Your goal:
Your task is to give the data again, exactly, with every line intact.

Raw data:
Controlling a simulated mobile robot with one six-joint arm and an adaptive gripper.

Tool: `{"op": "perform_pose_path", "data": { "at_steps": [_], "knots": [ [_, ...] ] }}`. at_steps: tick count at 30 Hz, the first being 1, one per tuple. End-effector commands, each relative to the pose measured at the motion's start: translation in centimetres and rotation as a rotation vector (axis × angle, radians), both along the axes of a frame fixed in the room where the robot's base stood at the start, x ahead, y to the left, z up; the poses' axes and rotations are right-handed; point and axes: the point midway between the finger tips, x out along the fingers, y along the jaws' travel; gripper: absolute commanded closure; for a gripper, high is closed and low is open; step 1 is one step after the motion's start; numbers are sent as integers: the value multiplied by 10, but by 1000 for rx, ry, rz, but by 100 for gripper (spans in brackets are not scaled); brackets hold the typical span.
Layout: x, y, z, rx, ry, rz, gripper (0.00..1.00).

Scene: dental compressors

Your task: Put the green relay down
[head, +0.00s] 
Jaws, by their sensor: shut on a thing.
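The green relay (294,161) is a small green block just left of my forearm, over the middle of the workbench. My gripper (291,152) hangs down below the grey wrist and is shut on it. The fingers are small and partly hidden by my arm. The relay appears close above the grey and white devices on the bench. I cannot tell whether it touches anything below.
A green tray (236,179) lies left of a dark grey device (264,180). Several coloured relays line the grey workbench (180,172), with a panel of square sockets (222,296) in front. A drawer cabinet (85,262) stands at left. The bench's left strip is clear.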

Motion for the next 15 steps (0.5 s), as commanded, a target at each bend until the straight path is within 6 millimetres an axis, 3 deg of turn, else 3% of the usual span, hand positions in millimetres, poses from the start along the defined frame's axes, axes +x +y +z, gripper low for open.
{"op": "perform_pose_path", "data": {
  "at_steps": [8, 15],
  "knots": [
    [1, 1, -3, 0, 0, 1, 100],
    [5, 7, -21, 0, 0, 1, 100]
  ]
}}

Written answer:
Controlling a simulated mobile robot with one six-joint arm and an adaptive gripper.

Tool: `{"op": "perform_pose_path", "data": { "at_steps": [_], "knots": [ [_, ...] ] }}`. at_steps: tick count at 30 Hz, the first being 1, one per tuple. End-effector commands, each relative to the pose measured at the motion's start: translation in centimetres and rotation as a rotation vector (axis × angle, radians), both along the axes of a frame fixed in the room where the robot's base stood at the start, x ahead, y to the left, z up; the poses' axes and rotations are right-handed; point and axes: the point midway between the finger tips, x out along the fingers, y along the jaws' travel; gripper: absolute commanded closure; for a gripper, high is closed and low is open; step 1 is one step after the motion's start; numbers are sent as integers: the value multiplied by 10, but by 1000 for rx, ry, rz, but by 100 for gripper (spans in brackets are not scaled); brackets hold the typical span.
Layout: x, y, z, rx, ry, rz, gripper (0.00..1.00).

Scene: dental compressors

Your task: Put the green relay down
[head, +0.00s] 
Jaws, by their sensor: shut on a thing.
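The green relay (294,161) is a small green block just left of my forearm, over the middle of the workbench. My gripper (291,152) hangs down below the grey wrist and is shut on it. The fingers are small and partly hidden by my arm. The relay appears close above the grey and white devices on the bench. I cannot tell whether it touches anything below.
A green tray (236,179) lies left of a dark grey device (264,180). Several coloured relays line the grey workbench (180,172), with a panel of square sockets (222,296) in front. A drawer cabinet (85,262) stands at left. The bench's left strip is clear.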

Motion for the next 15 steps (0.5 s), as commanded, a target at each bend until the straight path is within 6 millimetres an axis, 3 deg of turn, else 3% of the usual span, hand positions in millimetres, poses from the start along the defined frame's axes, axes +x +y +z, gripper low for open.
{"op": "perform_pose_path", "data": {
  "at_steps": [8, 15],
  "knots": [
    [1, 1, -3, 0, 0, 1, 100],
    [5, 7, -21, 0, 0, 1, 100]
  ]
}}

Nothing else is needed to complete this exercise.